Batch Processing

Efficient batch processing is important in numerical computing and machine learning. JAX stands out in this area through its support for batch processing, allowing developers to perform operations on entire datasets simultaneously, rather than iterating over individual elements. This capability enhances computational performance and simplifies code by reducing the need for explicit loops. In this section, we look into how JAX helps with batch processing and how you can use it to accelerate your data science workflows.

Using vmap for Batch Processing

The vmap function is at the core of JAX's batch processing capabilities. vmap stands for vectorized map, and it helps you apply a function across batches of data efficiently. This is particularly useful when dealing with operations that naturally extend over arrays, such as matrix multiplications or element-wise transformations.

Consider a scenario where you have a batch of matrices, and you need to perform a matrix multiplication operation on each one:

import jax.numpy as jnp
from jax import vmap

# Define a simple matrix multiplication function
def matmul(a, b):
    return jnp.dot(a, b)

# Create a batch of matrices
batch_a = jnp.array([[[1, 2], [3, 4]], [[5, 6], [7, 8]]])
batch_b = jnp.array([[[1, 0], [0, 1]], [[1, 1], [1, 1]]])

# Use vmap to apply matmul over the batch
batch_matmul = vmap(matmul)(batch_a, batch_b)
print(batch_matmul)

Visualization of matrix multiplication results for two batches using vmap.

In this example, the vmap function takes the matmul function and automatically applies it across the leading dimensions of batch_a and batch_b. This eliminates the need for a loop, resulting in cleaner and more efficient code.

Understanding vmap Semantics

The strength of vmap lies in its ability to vectorize functions over any axis of an array, not just the leading one. By default, vmap maps the first axis (axis 0), but you can specify different axes for input and output using the in_axes and out_axes parameters. This flexibility allows you to tailor the vectorization to your specific data structure.

For instance, if you have a function that operates on vectors and you want to apply it across a batch of vectors along a different axis, you can specify the axis explicitly:

def vector_norm(x):
    return jnp.linalg.norm(x)

# Create a batch of vectors
vectors = jnp.array([[1, 2], [3, 4], [5, 6]])

# Apply vector_norm along axis 1
norms = vmap(vector_norm, in_axes=1, out_axes=0)(vectors.T)
print(norms)

Vector norms calculated using vmap with custom input and output axes.
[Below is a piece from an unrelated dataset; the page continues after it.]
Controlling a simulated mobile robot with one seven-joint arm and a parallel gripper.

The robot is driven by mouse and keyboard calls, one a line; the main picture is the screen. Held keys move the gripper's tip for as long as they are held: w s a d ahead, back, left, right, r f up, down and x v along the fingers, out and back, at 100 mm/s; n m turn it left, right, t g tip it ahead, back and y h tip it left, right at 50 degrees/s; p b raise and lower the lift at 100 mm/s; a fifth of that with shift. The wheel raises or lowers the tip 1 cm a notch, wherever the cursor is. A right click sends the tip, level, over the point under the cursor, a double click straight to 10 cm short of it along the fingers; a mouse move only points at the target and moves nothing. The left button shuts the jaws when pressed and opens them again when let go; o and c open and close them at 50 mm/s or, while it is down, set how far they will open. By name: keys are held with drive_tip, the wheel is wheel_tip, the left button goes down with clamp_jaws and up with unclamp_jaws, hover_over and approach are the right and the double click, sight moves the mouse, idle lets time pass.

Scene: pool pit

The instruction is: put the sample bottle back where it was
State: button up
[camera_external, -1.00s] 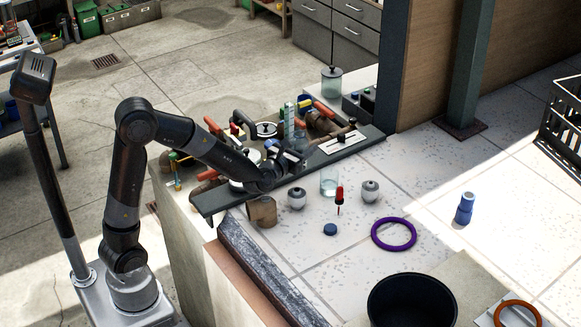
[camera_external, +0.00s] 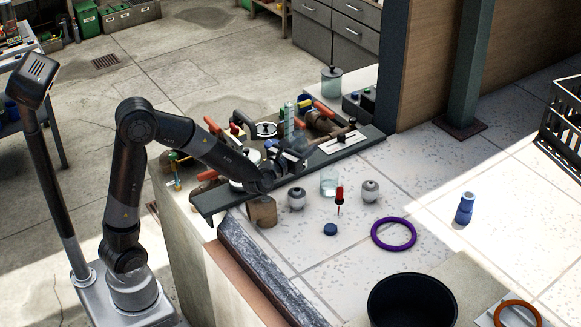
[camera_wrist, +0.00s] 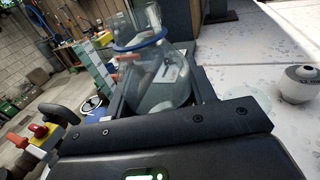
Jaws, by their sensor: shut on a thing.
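The sample bottle (camera_wrist: 160,68), clear with a blue ring round its upper part, is between my gripper's fingers (camera_wrist: 160,88) in the wrist view. My gripper is shut on it, and the bottle looks tilted in that view. In the external view, my gripper (camera_external: 290,157) is over the dark rail board on the ledge. The bottle is hard to make out there against the clutter and my gripper. I cannot tell whether its base touches anything.
Tiles beyond the purple ring (camera_external: 394,248) are mostly free.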

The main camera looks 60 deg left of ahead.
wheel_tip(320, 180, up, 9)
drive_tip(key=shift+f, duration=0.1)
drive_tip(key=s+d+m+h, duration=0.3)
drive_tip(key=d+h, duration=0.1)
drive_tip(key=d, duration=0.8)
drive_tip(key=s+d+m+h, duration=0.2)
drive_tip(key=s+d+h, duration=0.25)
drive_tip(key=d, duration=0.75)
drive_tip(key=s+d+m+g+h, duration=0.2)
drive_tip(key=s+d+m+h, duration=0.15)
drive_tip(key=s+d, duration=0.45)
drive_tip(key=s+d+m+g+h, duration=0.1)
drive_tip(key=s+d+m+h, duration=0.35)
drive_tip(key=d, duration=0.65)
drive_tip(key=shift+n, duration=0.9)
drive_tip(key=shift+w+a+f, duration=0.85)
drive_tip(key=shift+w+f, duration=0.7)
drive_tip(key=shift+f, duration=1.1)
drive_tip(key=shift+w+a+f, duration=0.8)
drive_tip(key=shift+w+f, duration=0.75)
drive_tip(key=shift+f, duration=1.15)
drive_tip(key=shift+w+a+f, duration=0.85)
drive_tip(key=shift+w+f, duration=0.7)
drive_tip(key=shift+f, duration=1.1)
Here, the in_axes=1 parameter tells vmap to map the vector_norm function over the second axis of vectors, while out_axes=0 ensures the results are returned along the first axis.

Performance Considerations

Batch processing with vmap not only simplifies code but also makes use of JAX's underlying optimizations for parallel execution. By vectorizing operations, JAX can exploit hardware accelerations, such as those provided by GPUs and TPUs, leading to significant performance improvements. This is especially beneficial in machine learning applications where data typically comes in large batches.

Moreover, combining vmap with JAX's just-in-time compilation (via jit) can further enhance performance. The jit decorator compiles your functions into highly optimized machine code, which, when used alongside vmap, delivers maximum efficiency:

from jax import jit

@jit
def batched_matmul(a, b):
    return vmap(matmul)(a, b)

# Call the JIT-compiled and vectorized function
result = batched_matmul(batch_a, batch_b)
print(result)

In this setup, the batched_matmul function is both vectorized and compiled, ensuring that it runs as fast as possible on your hardware.

Conclusion

Batch processing is a foundation of efficient numerical computing, and JAX's vmap function provides a strong tool for achieving this. By allowing you to apply functions over entire datasets smoothly, vmap not only boosts performance but also enhances code readability and maintainability. As you continue to explore JAX, consider how batch processing can be integrated into your projects to fully use the capabilities of this remarkable library.